◆ INSTRUCTIONS FOR THE TASK: The data follows this line. Copy verbatim the line with "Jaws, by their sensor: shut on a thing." and each line after it to the end.

◆ STORED DATA:
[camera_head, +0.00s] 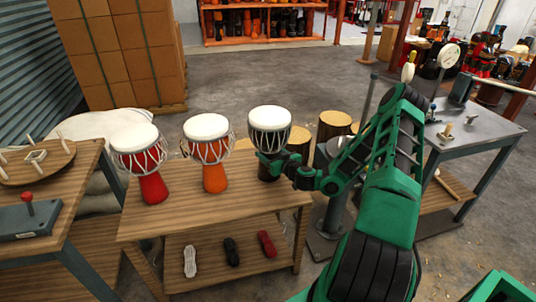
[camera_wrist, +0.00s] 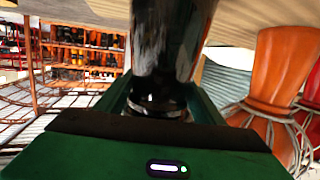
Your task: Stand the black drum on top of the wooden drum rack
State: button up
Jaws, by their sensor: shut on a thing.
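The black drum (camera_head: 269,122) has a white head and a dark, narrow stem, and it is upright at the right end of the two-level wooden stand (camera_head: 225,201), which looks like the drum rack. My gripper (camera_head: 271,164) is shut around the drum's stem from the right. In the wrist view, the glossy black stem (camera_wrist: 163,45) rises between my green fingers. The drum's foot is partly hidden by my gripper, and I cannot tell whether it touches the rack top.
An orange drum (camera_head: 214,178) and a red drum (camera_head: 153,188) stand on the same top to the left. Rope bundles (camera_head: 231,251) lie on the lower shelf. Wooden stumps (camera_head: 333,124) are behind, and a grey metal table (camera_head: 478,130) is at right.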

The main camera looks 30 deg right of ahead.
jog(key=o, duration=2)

◆ ANSWER TO THE PROBLEM:
Jaws, by their sensor: shut on a thing.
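The black drum (camera_head: 269,122) has a white head and a dark, narrow stem, and it is upright at the right end of the two-level wooden stand (camera_head: 225,201), which looks like the drum rack. My gripper (camera_head: 271,164) is shut around the drum's stem from the right. In the wrist view, the glossy black stem (camera_wrist: 163,45) rises between my green fingers. The drum's foot is partly hidden by my gripper, and I cannot tell whether it touches the rack top.
An orange drum (camera_head: 214,178) and a red drum (camera_head: 153,188) stand on the same top to the left. Rope bundles (camera_head: 231,251) lie on the lower shelf. Wooden stumps (camera_head: 333,124) are behind, and a grey metal table (camera_head: 478,130) is at right.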

The main camera looks 30 deg right of ahead.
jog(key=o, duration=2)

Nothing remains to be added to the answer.